Passado o conflito, territórios indianos recuperados, Alecrim regressa a Portugal onde surge a oportunidade de vir trabalhar para Macau, oferecida pelo então tenente-coronel Jaime Silvério Marques, mais tarde amigo pessoal e Governador de Macau, que o chegou a apontar para Angola no início da segunda metade dos anos 60. Já não havia retiros legais para fumadores de ópio, mas o território tinha duas ilhas e a cidade era dominada por vivendas com jardim. Na Calçada da Verdade, Alecrim pagava 250 patacas por dia, acima da média para a época, “quando o meu vencimento era de pouco mais de 1 100 patacas”.
Com nostalgia, recorda como aprendeu a conhecer Macau através dos longos passeios com Luis Gonzaga Gomes, tratado carinhosamente por Inho Gomes, ilustre sinólogo natural de Macau, profícuo investigador da História. Pouco depois acontece o célebre “1, 2, 3”, ou seja os reflexos da revolução cultural na RPC. Cerca de dois meses em que a comunidade portuguesa sofreu uma vasta série de dificuldades, incluindo o próprio Governador Nobre de Carvalho chegado ao território em plena crise. “Ainda me aventurei a caminhar pela parte baixa da cidade, perto do Leal Senado, onde derrubavam a estátua do coronel Mesquita, para entrar na Emissora de Radiodifusão que funcionava no edifício dos Correios. Só não passava fome porque um ou outro comerciante, como a mercearia Seng Cheong, agora recentemente encerrada, me fazia chegar alguns alimentos, como a outros portugueses”, lembra Alberto.

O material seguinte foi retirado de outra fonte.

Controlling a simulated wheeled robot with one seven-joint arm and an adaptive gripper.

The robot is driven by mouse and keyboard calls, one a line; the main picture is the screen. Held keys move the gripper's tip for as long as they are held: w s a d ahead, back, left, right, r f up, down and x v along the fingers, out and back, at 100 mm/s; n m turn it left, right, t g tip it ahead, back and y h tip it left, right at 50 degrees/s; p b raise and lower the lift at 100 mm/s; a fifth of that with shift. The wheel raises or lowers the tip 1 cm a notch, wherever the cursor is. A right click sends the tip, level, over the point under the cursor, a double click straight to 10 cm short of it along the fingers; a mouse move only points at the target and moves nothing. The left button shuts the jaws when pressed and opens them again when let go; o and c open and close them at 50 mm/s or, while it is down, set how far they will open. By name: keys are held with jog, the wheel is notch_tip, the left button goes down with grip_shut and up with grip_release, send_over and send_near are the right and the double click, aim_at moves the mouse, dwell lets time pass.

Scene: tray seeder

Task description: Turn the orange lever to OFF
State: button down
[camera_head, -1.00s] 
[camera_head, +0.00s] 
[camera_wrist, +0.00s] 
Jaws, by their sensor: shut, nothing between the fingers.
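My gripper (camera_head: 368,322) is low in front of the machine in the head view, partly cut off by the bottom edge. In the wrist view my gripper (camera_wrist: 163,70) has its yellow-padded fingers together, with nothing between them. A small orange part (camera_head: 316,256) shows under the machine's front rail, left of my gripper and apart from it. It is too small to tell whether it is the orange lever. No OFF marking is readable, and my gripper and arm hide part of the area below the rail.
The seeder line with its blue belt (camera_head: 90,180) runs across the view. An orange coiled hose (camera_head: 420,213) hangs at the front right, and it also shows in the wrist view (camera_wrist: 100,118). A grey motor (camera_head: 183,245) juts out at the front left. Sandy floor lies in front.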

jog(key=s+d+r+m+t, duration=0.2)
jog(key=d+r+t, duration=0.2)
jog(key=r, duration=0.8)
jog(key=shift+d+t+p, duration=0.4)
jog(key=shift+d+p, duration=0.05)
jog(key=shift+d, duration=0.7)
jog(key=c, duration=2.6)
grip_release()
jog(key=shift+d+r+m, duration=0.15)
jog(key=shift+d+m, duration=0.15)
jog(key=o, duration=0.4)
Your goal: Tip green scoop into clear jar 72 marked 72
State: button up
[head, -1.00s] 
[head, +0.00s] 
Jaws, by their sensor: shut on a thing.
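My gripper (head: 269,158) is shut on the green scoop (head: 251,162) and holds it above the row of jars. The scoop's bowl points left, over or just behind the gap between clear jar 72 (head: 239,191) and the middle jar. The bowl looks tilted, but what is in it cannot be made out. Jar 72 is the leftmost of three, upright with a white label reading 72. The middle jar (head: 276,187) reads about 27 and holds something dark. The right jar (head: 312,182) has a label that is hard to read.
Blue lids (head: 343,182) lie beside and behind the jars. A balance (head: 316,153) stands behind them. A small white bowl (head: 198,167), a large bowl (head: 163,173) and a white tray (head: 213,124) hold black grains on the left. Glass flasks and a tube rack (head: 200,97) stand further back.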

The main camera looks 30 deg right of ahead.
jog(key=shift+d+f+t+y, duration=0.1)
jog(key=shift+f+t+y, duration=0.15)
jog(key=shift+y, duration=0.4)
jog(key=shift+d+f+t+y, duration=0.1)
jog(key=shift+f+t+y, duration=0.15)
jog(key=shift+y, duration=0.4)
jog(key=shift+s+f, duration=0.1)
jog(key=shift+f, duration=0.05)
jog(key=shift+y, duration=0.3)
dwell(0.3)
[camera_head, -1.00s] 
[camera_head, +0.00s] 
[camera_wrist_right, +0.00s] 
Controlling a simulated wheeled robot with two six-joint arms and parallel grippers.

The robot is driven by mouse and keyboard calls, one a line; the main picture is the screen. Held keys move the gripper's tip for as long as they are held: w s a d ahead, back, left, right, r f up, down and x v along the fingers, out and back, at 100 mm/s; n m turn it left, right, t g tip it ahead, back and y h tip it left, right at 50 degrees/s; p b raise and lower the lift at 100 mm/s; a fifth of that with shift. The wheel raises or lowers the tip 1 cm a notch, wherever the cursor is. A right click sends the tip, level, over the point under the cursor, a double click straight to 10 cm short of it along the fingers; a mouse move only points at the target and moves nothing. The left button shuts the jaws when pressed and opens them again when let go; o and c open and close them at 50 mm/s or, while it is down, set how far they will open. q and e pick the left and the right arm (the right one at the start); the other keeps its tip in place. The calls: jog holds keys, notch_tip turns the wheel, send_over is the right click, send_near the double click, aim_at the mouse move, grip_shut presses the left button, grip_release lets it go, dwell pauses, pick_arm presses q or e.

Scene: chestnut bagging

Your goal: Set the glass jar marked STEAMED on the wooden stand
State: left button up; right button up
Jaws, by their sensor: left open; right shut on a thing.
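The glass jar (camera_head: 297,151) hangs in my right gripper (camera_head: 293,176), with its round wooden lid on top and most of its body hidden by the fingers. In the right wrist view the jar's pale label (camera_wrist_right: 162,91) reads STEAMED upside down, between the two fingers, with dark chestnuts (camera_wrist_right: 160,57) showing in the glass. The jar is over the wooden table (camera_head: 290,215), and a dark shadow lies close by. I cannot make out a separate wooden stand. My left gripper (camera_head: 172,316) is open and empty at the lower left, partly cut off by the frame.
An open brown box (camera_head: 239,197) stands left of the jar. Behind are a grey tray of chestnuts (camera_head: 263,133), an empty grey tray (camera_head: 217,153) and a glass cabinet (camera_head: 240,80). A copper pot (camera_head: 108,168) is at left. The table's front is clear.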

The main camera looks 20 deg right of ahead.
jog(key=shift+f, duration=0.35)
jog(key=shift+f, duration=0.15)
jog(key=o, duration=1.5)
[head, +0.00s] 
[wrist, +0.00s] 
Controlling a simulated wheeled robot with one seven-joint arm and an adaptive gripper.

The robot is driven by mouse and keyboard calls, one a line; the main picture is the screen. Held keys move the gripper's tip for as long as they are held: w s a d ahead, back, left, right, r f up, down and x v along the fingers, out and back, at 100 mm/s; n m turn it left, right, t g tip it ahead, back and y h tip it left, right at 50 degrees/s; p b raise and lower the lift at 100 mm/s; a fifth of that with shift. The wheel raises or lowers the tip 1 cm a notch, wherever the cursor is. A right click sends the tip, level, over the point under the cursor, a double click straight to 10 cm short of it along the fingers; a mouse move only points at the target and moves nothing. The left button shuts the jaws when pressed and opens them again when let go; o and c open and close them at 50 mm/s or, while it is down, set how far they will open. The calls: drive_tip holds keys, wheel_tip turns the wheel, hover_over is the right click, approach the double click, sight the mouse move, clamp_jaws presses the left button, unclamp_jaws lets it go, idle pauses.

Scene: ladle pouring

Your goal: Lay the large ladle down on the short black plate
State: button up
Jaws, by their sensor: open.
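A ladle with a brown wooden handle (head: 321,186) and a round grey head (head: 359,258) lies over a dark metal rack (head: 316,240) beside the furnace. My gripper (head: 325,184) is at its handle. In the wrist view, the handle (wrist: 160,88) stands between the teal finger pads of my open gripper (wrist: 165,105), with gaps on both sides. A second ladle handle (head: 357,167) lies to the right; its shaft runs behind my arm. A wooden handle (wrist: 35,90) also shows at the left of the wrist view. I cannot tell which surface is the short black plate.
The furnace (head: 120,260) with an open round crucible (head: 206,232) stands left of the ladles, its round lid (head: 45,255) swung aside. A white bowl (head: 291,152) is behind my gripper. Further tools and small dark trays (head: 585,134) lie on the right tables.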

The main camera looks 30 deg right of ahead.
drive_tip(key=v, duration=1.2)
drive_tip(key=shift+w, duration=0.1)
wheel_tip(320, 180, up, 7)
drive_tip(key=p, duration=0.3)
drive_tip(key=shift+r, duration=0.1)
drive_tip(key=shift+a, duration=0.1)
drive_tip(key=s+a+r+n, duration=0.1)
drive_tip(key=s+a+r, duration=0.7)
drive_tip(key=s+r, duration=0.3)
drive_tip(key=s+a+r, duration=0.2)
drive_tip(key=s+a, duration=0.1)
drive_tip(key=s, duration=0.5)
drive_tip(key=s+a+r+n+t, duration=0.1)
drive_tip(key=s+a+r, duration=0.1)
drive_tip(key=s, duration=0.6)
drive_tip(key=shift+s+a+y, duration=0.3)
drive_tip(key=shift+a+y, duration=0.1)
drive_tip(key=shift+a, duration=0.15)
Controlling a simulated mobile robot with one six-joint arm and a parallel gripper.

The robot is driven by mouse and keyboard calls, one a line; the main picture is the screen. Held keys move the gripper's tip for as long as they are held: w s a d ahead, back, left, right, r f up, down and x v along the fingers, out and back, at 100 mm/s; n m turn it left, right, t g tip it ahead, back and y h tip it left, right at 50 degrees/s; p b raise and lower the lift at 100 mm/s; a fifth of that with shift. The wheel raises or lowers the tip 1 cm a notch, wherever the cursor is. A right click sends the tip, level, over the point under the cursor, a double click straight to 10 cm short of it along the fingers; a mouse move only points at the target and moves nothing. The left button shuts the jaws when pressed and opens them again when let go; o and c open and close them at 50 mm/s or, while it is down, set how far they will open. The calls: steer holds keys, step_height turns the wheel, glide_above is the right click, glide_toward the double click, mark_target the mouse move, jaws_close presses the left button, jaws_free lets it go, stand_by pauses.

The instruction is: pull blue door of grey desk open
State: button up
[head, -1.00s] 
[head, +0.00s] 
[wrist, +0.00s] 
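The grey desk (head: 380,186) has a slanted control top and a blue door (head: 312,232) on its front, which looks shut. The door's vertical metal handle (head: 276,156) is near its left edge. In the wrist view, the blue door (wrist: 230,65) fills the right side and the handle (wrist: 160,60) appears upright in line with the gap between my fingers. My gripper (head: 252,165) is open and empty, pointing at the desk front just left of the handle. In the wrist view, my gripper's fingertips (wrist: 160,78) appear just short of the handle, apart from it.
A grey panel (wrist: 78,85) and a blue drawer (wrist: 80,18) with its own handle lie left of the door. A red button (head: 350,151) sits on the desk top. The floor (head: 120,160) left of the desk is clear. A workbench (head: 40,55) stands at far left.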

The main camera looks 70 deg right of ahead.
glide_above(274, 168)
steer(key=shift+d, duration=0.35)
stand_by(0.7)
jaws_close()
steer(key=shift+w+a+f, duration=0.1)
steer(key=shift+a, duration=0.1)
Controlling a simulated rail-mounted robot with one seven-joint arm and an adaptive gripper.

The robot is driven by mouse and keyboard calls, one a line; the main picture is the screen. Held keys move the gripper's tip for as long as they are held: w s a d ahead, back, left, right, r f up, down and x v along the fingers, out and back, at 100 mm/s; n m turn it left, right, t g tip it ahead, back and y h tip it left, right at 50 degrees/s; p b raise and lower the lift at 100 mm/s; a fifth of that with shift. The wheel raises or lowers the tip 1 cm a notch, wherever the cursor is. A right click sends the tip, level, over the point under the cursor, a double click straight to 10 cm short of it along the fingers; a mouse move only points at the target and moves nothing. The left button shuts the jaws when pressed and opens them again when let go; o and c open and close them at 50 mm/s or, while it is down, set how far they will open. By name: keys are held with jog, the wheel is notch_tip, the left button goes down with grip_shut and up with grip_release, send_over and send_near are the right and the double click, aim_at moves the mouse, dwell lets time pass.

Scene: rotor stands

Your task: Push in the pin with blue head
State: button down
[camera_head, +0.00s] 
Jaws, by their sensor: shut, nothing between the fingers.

Outra fase inesquecível na vida de Alberto Alecrim, foi o 25 de Abril, que a Macau chegou com algum atraso. Terá sabido alguma coisa por intermédio de Rui de Mascarenhas, cantor português de fama internacional, contratado para vir actuar no restaurante Portas do Sol do Hotel Lisboa. Só depois os telexes da Reuters e da France Press iam dizendo alguma coisa. Nasceram logo algumas associações cívicas de matriz portuguesa – Alecrim não esconde a sua “grande simpatia” por Carlos Assumpção, presidente da Assembleia Legislativa local e pela ADIM, Associação para a Defesa dos Interesses de Macau. Ainda hoje, Alecrim repete este seu conceito: “Ninguém é imprescindível, mas Carlos Assumpção foi!”.
Evitando testemunhar o arriar da Bandeira Portuguesa, Alecrim chegou a retirar-se para Portugal. Mas durou pouco esse retiro. No regresso, trabalhou no Gabinete de Comunicação Social, renovou velhas amizades, tertuliando, espalhando as suas histórias sem fim, filmes que a memória nunca apagará.
Com o proverbial humor sempre acutilante, Alberto Alecrim sente Macau como terra sua. Aqui viveu alguns dos momentos mais marcantes da vida, aqui lhe morreu a primeira mulher e 1 filho. Em Macau nasceu uma das duas filhas e alguns netos. E, muito importante, foi em Macau que aprendeu de novo as coisas mais importantes do amor, com a sua companheira e esposa de 2 décadas. Convicto, afirma: “Se Macau sempre me abriu os braços, é Macau que continuarei a abraçar”.